All that happened with Matthew is that his coping mechanisms failed. We all employ coping mechanisms. Living in this world requires a complex, staggering web of them. Matthew entered a profession where he needed extra psychological protection from aggressive callousness and resentment. Above that, he needed psychological shelter from the knowledge that billions of people who are just as capable and deserving as he, live every day in miserable, fatal poverty. Capitalism gave him extraordinary material comfort, but that was just one link in the chain of comforts he needed to sustain himself. Nothing in this world is given for free...try to wrap your mind around how many coping mechanisms we all need to deal with that. Simple love and human affection - not free. They must be bought, and won, then re-won again. What other coping mechanisms did Matthew employ? Three-martini lunches? Adrenaline highs? God? An hour of music each day, followed by an hour of programmed communal laughter (or sitcoms, as we call them)? Did he buy lots of touch - massages, prostitutes, lovers? Maybe his morality precluded some of those outlets. Each one of us is a fascinating study in survival...the things we will or won't do, to get what we need.
And let's not forget the two very greatest coping mechanisms...rationalization and denial. I didn't get love today, or i treated someone badly, but it's okay...others are worse off, there's always tomorrow, blah blah blah.
Most of us only barely get what we need. You can see it in our faces and deeds.
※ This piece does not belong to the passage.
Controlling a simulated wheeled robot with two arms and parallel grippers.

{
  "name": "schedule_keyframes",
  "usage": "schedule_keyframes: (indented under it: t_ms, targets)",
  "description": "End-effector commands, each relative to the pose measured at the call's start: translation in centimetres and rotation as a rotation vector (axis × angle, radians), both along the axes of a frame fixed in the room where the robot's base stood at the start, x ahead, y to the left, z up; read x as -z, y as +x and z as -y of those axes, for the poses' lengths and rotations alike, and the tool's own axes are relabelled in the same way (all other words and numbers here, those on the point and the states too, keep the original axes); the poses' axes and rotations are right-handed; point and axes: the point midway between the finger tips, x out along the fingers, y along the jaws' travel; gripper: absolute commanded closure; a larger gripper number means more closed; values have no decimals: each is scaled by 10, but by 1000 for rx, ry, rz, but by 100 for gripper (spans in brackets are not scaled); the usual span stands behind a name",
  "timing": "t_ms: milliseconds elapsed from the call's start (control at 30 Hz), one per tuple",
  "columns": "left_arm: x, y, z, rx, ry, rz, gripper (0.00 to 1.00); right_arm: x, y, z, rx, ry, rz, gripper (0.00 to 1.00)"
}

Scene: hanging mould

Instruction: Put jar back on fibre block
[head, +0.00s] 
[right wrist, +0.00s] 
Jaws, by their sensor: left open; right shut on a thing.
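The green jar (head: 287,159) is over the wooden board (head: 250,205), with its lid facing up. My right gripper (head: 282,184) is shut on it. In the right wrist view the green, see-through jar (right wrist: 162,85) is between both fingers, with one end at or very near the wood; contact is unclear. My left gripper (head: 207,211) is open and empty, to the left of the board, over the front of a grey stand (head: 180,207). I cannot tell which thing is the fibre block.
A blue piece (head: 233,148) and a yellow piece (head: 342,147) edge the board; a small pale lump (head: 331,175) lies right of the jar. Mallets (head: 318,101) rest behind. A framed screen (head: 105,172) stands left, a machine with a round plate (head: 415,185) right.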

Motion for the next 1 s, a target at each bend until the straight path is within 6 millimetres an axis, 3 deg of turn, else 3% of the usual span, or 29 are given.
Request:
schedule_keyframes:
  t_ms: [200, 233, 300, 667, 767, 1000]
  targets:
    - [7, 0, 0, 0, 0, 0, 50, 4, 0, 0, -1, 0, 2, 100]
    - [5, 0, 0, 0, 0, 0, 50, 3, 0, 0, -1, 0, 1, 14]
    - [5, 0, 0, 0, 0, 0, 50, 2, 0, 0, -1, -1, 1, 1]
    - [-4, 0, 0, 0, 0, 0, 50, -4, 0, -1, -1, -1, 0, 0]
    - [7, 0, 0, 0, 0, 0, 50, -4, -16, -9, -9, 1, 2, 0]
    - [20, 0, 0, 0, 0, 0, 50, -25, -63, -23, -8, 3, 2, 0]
We hurt each other. We hurt ourselves. And we keep on. Mostly, we keep on because we must.
We keep on...but not all of us.
In some, the balance snaps. Coping mechanisms fail (suicide, nervous breakdown, "mental illness"), or our mechanisms sometimes overwhelm us (cirrhosis, overdoses, a bullet in the head from jealous lover or wronged bookie).
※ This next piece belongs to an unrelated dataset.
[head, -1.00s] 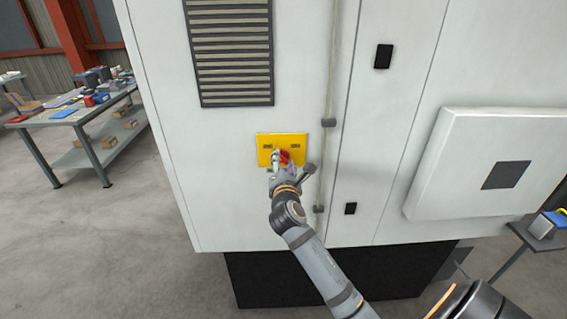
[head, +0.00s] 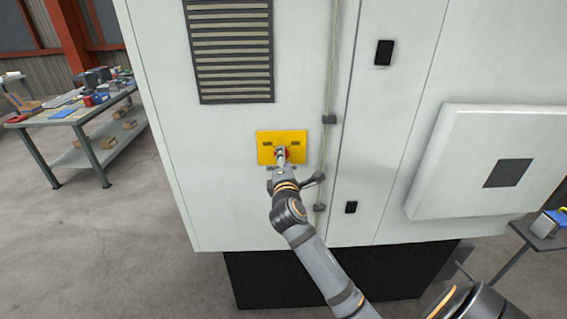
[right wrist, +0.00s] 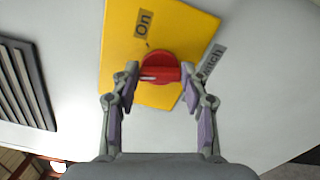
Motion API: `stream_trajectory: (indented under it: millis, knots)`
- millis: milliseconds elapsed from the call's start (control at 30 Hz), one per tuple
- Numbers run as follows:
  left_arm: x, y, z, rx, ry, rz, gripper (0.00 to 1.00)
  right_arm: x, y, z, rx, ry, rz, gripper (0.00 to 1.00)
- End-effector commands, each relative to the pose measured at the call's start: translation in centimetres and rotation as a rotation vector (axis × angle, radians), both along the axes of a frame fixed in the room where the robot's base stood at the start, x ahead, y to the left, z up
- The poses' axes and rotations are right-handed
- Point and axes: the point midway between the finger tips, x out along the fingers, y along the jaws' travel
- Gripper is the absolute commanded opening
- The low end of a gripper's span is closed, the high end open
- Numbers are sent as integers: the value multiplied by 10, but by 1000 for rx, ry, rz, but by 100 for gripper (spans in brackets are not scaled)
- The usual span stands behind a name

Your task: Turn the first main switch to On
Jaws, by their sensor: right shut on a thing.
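The main switch is a round red knob (right wrist: 160,68) on a yellow plate (head: 264,152) on the front of a pale cabinet. In the right wrist view the plate (right wrist: 118,60) carries an "On" label (right wrist: 143,23) above the knob. A second label (right wrist: 211,62), partly hidden by a finger, lies to the right. A white mark shows on the left part of the knob's grip bar. My right gripper (right wrist: 160,82) is shut on the knob, one finger on each side. In the head view my right gripper (head: 281,158) covers most of the knob. My left gripper is not in view.
A slatted vent (head: 229,50) is above the plate. A vertical conduit (head: 329,90) runs just right of it. A raised panel (head: 450,155) juts out farther right. A workbench (head: 75,117) with several items stands at left, with open floor before it.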

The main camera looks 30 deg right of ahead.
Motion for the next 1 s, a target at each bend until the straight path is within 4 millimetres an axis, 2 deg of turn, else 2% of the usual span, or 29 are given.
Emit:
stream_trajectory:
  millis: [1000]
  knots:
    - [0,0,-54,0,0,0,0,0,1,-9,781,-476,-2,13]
I write about Matthew today because, lo these years later, i understand him more intimately than i ever could have then.
I understand his breakdown.
I understand it, from the inside.
I know what it means to witness your coping mechanisms deteriorate. In seeking to understand human suffering, i've intentionally broken down so many of the walls we protect ourselves with. In doing so, i've laid myself open to feeling more directly all of the sadness and anger and pain that surrounds us. On top of that, i'm dealing with the loneliness of a lifetime's accumulation of being unloved or poorly-loved...something we all experience in this society. How many days in your life did you receive as much unconditional love as you could want? How many nights did you fall asleep knowing that, no matter what happened, you were going to be loved and held tomorrow?
I've become so sensitive to any kind of aggression, there are even times when i don't have the strength to bring myself to this computer to write...too wounded to open myself to the pain of this life, and the weight of fighting for humanity's soul. It's not so hard to imagine never again having the aggression required to enter into this world of ours. I know what it means to avoid human contact...to be in a place where even "friendly" voices are demons to be shunned.
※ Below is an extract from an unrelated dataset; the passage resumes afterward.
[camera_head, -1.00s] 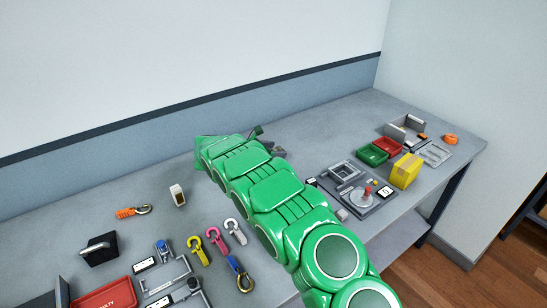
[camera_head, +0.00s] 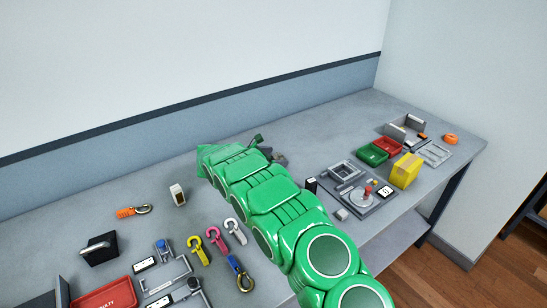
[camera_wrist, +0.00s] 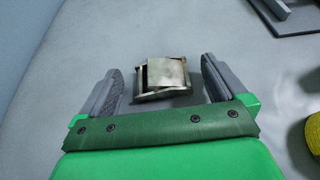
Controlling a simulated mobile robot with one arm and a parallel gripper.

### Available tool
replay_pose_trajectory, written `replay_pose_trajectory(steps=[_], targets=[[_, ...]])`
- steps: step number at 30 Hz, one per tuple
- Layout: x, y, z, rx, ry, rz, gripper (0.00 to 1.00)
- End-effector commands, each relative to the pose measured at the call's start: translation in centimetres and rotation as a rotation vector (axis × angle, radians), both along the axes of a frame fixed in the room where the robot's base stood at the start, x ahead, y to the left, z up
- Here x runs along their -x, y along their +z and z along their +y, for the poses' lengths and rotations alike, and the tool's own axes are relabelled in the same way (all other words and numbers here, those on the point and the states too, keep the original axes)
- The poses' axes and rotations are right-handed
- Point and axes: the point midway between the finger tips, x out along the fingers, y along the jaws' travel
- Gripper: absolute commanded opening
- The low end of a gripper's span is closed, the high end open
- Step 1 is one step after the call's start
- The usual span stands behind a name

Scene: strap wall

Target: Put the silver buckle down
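The silver buckle (camera_wrist: 163,77) is a squarish metal piece with a raised plate. In the wrist view it sits on the grey tabletop, between the two fingers of my gripper (camera_wrist: 162,80). The fingers are spread, with a visible gap on each side of the buckle, so it is not gripped. In the head view my green arm covers the buckle, and only bits of my gripper (camera_head: 268,148) show past the arm's far end.
Colored hooks (camera_head: 217,239) lie to the left of my arm, with a red tray (camera_head: 105,296) at the front left. A grey fixture board (camera_head: 375,207), a yellow box (camera_head: 405,171) and green and red bins (camera_head: 373,155) are to the right. The back wall is close behind.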

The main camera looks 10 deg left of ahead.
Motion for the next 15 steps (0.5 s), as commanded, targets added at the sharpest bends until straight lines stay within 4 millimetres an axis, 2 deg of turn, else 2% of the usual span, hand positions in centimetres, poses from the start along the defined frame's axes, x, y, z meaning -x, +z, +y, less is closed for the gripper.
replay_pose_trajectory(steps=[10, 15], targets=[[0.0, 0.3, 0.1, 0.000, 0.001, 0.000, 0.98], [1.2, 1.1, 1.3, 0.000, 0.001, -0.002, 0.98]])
These vulnerabilities, i feel them in the very bowels of my physical being...a sickened stomach, a hurting head.
I know Matthew, for i am becoming him.
Whether i am able to pull myself back from my own destruction, by force of will (or with the right kind of love from the outside)...isn't really the point.
The point is understanding what we've come to, as a society.
It's not about me.
It's not about Matthew.
It's about finding a voice inside you, and lifting it up. A voice to say "no". No, this is not the life we have to live. We can live in whatever world we choose. We are humans. Humans, on a planet dominated by...humans.
Whatever way we choose to live, we can.
Each and every one of us is on Matthew's path. Whether or not you or i go where he led, is a matter of chance.
Whether or not we expose our children to Matthew's path, is entirely up to us.